Former Governor Bill Ritter, now head of Colorado State University’s Center for the New Energy Economy gave the opening remarks at the ceremony, attended by all manner of local politicos.

Senator Mark Udall released the following statement following the grand opening celebration of the Clean Energy Collective community solar array farm:

“This community solar array farm represents the future of renewable energy for Coloradans. It helps to make clean energy accessible to every American by breaking down barriers, such as high costs, and it will help ensure our country’s path to energy independence. I applaud the Clean Energy Collective for their achievement and I pledge to continue fighting for the SUN Act.”

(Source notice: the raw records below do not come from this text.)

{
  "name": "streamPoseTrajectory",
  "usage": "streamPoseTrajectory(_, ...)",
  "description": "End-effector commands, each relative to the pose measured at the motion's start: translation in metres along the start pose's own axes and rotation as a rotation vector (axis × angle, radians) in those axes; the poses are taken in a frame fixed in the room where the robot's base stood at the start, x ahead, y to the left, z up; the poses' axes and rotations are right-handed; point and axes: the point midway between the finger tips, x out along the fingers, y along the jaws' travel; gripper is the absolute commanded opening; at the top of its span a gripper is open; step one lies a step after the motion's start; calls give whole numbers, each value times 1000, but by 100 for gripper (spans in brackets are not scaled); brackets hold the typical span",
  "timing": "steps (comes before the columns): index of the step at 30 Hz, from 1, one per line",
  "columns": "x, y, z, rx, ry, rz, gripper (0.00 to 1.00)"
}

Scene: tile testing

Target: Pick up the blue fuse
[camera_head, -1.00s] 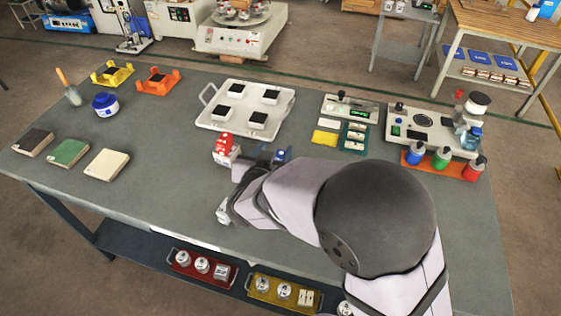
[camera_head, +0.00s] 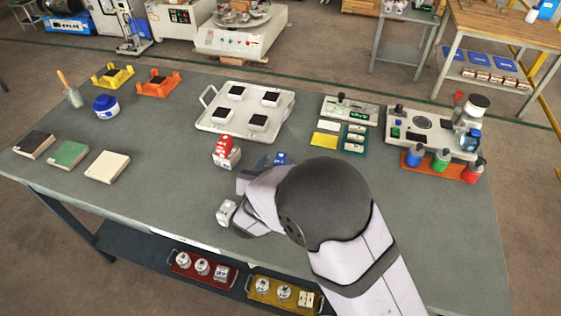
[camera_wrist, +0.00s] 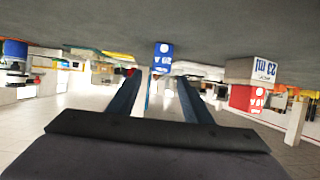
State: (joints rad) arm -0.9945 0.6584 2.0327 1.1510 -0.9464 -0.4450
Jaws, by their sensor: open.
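The blue fuse (camera_wrist: 163,55) shows in the wrist view, which is upside down, with its marked face towards the camera. It lies beyond and between the tips of my gripper (camera_wrist: 160,84), which is open and empty. In the head view, only part of the blue fuse (camera_head: 280,158) shows behind my arm, and my fingers are mostly hidden. I cannot tell whether the fingers touch it.
A red fuse (camera_head: 223,145) sits on a white block (camera_head: 228,161) left of the blue fuse. Another white block (camera_head: 226,213) lies near the table's front edge. A white tray (camera_head: 204,123) holds dark tiles on pale blocks.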

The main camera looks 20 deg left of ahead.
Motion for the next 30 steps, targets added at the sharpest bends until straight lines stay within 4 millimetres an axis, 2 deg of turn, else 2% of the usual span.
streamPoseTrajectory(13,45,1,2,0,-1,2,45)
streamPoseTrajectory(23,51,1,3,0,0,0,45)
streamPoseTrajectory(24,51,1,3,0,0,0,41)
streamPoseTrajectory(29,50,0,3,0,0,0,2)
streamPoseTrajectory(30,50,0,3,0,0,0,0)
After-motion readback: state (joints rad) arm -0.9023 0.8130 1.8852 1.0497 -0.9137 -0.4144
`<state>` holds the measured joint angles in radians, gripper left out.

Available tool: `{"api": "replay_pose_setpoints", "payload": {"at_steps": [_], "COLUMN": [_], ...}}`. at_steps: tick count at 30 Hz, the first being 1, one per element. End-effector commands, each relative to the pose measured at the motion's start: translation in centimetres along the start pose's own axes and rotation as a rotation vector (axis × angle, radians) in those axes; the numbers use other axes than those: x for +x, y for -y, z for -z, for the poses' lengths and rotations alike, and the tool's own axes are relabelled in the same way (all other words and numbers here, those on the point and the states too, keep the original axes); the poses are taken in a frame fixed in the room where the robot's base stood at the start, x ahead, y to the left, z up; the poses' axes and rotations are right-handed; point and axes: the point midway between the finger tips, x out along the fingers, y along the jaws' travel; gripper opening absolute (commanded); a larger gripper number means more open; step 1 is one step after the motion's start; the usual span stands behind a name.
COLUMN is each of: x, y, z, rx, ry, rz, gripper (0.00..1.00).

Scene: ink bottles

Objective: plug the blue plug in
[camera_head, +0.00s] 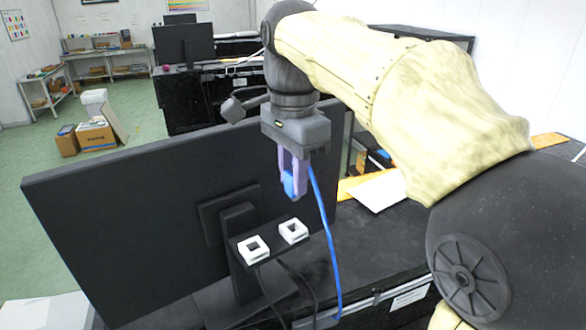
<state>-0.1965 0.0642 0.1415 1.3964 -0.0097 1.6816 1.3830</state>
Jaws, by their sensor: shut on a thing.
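My gripper (293,194) points down and is shut on the blue plug (288,184), partly hidden between the pale purple fingers. A blue cable (326,230) hangs in an arc on the right of the gripper down to the desk. Two white square sockets with openings in their tops, a left one (246,256) and a right one (292,240), sit on a dark plate. The plug is in the air, apart from both sockets, and shows just above the right one in the picture. I cannot tell its exact depth relative to them.
A large black monitor (130,215) stands left of and behind the sockets, close to my gripper. Dark cables (285,285) run below the sockets. A white sheet (378,191) lies at the right. Boxes (95,135) and another desk with a monitor (184,43) are farther back.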

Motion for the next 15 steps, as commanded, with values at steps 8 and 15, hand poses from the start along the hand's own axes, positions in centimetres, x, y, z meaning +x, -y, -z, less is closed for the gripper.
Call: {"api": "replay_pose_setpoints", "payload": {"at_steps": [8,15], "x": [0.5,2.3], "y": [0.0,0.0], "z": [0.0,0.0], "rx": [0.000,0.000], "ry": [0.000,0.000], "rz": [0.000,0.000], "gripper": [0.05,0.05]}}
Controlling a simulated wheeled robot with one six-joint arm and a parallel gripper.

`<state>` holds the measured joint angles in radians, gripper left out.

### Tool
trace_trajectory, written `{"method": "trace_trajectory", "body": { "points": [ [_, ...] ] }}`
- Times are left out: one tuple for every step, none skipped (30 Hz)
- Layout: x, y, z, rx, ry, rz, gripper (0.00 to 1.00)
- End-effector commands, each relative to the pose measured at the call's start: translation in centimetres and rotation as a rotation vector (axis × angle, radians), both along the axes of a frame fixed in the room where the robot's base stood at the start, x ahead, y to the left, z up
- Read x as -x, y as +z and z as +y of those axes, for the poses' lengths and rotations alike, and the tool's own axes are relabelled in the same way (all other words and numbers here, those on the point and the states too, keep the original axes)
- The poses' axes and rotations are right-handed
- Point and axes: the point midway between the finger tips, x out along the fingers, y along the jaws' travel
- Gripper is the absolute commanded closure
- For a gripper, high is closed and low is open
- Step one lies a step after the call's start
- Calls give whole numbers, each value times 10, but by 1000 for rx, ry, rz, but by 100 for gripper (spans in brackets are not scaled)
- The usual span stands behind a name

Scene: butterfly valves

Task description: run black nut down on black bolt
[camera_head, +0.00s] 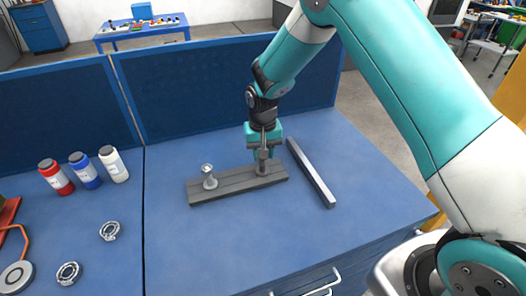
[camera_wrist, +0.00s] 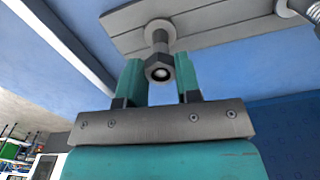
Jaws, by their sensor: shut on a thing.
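The black bolt (camera_wrist: 160,40) stands upright on the grey board (camera_head: 226,189), at its right end in the head view. The black nut (camera_wrist: 158,68) is around the bolt's free end, and the bolt's round tip shows within its hole. A length of bolt shows between the nut and a round washer-like base on the board. My gripper (camera_head: 263,150) points down over this bolt. In the wrist view its two teal fingers (camera_wrist: 158,78) lie on either side of the nut, shut on it. In the head view the fingers largely hide the nut.
A silver bolt (camera_head: 209,178) stands at the board's left end. A long grey bar (camera_head: 311,174) lies right of the board. Red, blue and white bottles (camera_head: 86,173) and two metal rings (camera_head: 110,231) are at left. Blue panels (camera_head: 200,85) close off the back. The front tabletop is clear.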

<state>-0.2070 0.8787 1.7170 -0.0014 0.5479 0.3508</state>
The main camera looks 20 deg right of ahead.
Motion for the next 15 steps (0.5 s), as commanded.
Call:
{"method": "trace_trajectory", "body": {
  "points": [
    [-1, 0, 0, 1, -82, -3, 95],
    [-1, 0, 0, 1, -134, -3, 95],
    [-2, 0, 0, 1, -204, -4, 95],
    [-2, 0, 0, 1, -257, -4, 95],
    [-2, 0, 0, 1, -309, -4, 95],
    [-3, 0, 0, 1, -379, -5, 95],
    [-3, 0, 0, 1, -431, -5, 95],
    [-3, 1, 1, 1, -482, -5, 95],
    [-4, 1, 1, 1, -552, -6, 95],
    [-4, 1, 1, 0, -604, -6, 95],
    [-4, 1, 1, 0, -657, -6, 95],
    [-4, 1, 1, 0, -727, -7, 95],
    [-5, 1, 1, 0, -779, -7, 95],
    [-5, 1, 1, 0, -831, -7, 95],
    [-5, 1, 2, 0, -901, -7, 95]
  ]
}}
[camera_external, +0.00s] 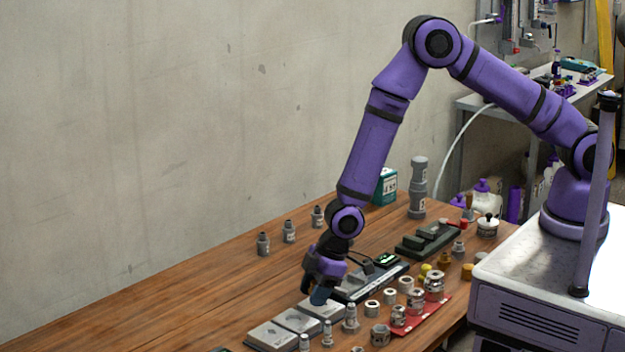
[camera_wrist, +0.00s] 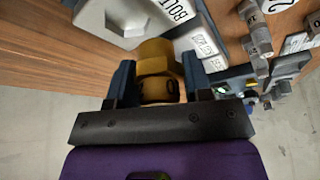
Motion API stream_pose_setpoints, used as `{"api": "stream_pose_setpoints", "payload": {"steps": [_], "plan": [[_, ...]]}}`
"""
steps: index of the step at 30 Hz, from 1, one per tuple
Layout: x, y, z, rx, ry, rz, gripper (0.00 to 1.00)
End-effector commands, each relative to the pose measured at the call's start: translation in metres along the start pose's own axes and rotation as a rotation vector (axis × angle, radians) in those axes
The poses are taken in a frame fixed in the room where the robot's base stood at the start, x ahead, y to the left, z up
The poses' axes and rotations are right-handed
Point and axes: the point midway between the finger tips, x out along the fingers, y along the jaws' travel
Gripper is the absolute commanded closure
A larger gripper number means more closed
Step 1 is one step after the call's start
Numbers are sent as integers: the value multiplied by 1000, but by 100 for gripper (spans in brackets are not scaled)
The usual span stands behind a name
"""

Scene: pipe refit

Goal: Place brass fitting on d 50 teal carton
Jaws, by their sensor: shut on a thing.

In May, Udall re-introduced the Solar Uniting Neighborhoods (SUN) Act, which would make “solar farms” eligible for a 30-percent tax credit that is currently only available to those who install solar panels on their homes but excludes neighborhood groups and rural co-ops that want to install community solar projects. An idea from his discussions with community and business leaders across the state, the bill would encourage neighbors to pool resources to erect group solar panels in sunny areas near their homes, similar to the Clean Energy Collective community “solar farm.”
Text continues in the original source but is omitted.